I just watched this. It's a boomer giving his thoughts on the current state of the job market. And why "people don't want to work". I think he's probably right about a good bit of this.
The thing I thought about during this, was that it's not just corporations that did this. More specifically is publicly traded companies, and the stock market in a sense that pretty much sealed in stone that this would happen.
To explain what I mean. When a company goes public, they have one responsibility. That is to increase profits for their share holders. They are legally obliged to do so. That means, even if someone at the company doesn't want to do something because, for instance it will he bad for the country they grew up in as a whole. If not doing that thing will hurt business, their hand can still be forced to do so. Now, I'm not saying it's a super common thing for these people to have moral hangups about their decisions. It's just an example.
So companies are incentivized to go public if they can, because that will allow the owners to rake in a bunch of money. Then those companies once public, are incentivized to do anything they can legally (or sometimes illegally even) to increase profits. It's a recipe to ruin a country as I see it.
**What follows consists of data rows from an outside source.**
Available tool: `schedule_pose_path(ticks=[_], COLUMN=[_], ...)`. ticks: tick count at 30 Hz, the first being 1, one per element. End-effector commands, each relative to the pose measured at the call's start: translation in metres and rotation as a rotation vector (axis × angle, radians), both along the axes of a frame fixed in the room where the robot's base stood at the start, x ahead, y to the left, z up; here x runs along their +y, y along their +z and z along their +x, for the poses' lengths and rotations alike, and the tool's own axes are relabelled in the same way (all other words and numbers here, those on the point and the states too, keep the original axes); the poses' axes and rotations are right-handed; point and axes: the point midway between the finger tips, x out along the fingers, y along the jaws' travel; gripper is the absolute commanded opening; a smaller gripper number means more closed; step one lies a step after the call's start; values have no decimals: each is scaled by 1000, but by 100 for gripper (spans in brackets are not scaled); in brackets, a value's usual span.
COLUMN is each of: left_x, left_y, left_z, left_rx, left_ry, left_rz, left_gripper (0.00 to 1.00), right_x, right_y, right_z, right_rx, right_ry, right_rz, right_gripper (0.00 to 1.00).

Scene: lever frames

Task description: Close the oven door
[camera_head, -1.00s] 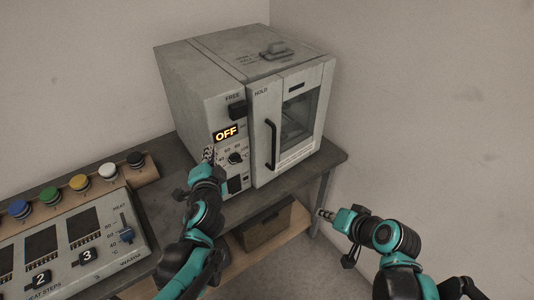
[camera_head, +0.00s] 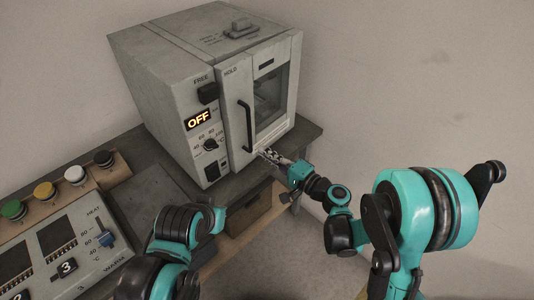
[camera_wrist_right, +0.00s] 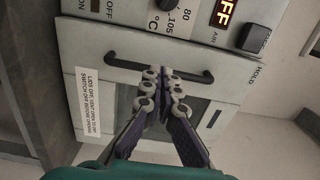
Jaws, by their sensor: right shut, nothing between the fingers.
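The grey oven (camera_head: 165,110) stands on the bench with its display reading OFF. Its door (camera_head: 233,100) faces front right, with a dark window and a black upright handle (camera_head: 246,125). The door stands close to the body; I cannot tell whether it is fully flush. My right gripper (camera_head: 268,155) is shut and empty in front of the door's lower part. In the right wrist view its fingertips (camera_wrist_right: 166,76) overlap the handle (camera_wrist_right: 130,62); contact is unclear. My left arm (camera_head: 180,235) shows at the bottom, but its fingers are out of sight.
A control panel (camera_head: 85,255) with numbered keys and a heat slider lies at the lower left. Several coloured buttons (camera_head: 43,192) line a strip behind it. A box (camera_head: 250,212) sits on the shelf below the bench. The wall is close behind the oven.

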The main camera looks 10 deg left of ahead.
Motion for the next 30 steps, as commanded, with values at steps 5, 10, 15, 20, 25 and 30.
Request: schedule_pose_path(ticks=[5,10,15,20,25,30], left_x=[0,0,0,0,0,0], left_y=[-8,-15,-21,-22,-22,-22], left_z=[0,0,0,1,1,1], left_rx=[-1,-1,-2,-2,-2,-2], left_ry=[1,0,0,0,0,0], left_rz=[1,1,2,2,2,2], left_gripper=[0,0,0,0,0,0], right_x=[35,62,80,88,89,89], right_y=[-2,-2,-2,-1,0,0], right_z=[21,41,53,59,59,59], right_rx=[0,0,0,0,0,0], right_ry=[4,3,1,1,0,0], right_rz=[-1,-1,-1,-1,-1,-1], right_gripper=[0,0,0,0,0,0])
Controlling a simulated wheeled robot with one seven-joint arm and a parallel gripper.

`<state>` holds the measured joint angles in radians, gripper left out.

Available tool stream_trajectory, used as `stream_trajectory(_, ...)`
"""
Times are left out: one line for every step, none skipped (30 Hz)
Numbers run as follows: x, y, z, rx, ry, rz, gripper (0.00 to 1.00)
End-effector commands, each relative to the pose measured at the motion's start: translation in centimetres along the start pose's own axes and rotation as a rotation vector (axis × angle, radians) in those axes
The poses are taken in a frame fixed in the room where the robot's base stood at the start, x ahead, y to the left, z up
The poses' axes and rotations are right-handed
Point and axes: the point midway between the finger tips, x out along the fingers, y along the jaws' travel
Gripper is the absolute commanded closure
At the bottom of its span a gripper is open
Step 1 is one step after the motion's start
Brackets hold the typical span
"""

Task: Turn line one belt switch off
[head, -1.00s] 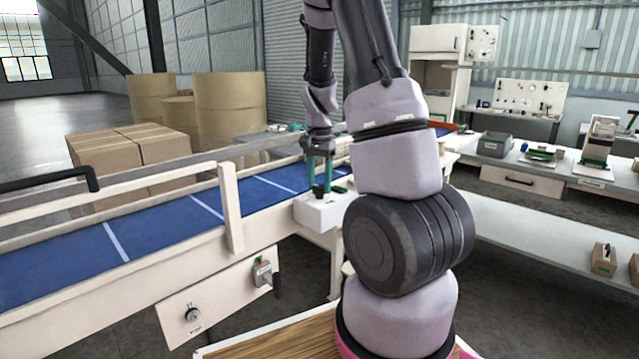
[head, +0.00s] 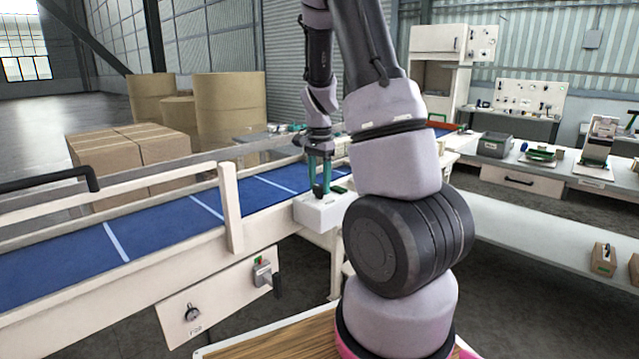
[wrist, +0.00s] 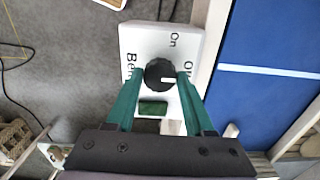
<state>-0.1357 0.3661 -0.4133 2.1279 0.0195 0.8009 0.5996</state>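The belt switch is a black round knob (wrist: 160,74) with a white mark, on a white box (wrist: 142,38) beside the belt. In the wrist view the box carries the words On, Off and Belt, partly hidden. The white mark points to the right, roughly on the Off side. My gripper (wrist: 160,77) has its teal fingers on both sides of the knob, close against it, and looks shut on it.
A dark green patch (wrist: 153,108) lies on the box below the knob. The blue conveyor belt (head: 165,225) with its side rails runs alongside. A lower panel (head: 225,300) carries another switch and a dial. Cartons (head: 130,150) and large brown rolls (head: 230,105) stand behind.

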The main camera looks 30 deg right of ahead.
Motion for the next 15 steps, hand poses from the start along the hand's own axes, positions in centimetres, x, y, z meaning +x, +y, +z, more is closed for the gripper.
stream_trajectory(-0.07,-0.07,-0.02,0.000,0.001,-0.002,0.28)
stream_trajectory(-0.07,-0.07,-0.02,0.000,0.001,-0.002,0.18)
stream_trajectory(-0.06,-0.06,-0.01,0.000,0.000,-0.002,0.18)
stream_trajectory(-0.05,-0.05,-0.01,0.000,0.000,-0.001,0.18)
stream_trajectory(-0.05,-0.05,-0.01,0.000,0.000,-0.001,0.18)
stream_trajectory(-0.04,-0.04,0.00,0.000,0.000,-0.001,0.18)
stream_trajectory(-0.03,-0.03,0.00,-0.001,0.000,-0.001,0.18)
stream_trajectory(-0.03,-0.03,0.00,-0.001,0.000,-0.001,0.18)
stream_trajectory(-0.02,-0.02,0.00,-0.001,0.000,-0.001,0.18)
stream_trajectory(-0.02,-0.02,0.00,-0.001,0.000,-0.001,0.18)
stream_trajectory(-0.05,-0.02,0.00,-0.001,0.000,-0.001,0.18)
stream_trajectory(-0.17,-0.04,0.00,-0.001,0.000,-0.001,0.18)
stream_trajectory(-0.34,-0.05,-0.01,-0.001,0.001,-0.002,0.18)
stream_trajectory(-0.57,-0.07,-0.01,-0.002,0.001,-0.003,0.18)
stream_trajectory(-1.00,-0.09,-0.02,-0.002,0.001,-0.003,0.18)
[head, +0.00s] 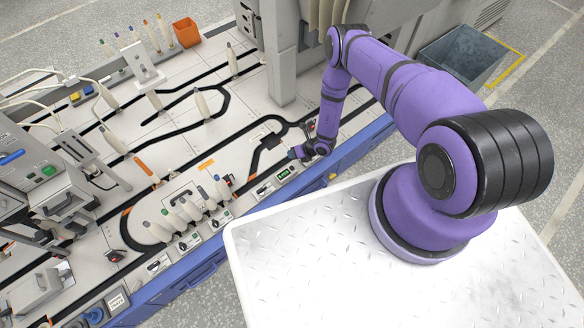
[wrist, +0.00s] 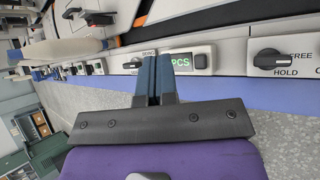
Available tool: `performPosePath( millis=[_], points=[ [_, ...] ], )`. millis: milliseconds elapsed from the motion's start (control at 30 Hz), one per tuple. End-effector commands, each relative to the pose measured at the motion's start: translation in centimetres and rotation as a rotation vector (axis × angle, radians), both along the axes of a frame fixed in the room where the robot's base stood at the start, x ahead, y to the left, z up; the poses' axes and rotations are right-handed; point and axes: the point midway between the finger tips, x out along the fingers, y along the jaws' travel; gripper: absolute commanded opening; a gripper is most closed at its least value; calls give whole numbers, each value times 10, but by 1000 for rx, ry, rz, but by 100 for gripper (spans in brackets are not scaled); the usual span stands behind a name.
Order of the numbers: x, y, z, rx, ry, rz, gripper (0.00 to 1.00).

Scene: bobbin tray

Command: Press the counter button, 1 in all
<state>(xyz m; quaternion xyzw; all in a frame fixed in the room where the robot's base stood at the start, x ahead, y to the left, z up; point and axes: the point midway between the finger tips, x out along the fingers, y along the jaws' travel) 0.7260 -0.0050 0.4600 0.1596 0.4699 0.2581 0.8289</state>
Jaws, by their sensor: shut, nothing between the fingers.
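The counter (head: 284,175) is a small unit with a lit green display on the front rail of the bench in the head view. In the wrist view its green display (wrist: 182,62) reads "PCS", with its left part hidden by my fingers. A small pale square beside the display may be its button, but I cannot tell for sure. My gripper (head: 294,153) is shut and empty, just above and to the right of the counter in the head view. In the wrist view the closed fingers (wrist: 157,68) point at the panel, overlapping the counter's left side. I cannot tell whether they touch it.
A black rotary knob (wrist: 268,59) marked FREE and HOLD sits right of the counter in the wrist view. Several bobbins (head: 190,208) stand near the front rail. An orange bin (head: 186,32) is at the back. A grey machine column (head: 280,50) rises behind my arm.

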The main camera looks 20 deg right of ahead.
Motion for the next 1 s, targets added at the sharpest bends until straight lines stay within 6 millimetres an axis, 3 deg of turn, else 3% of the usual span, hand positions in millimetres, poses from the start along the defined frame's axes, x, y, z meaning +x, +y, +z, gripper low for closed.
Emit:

Then add on useless regulations pushed through by companies lobbying, and other governemnt bullshit like bailouts for companies that should have failed, and it makes things even worse.
To get back to this thread. I see all these things as feeding into eachother. If somone is going to learn a skill they need to be incentivized to do so. But if all the companies that would incentivize peole to learn, instead want to get Indian slaves to pay nothing. Instead of taking on, and training the next generations of american workers. Its just making things worse.
You could say it starts in the home like this guy mentioned. And yeah, I think their is some truth their. But then look at how their parents got there. And so on.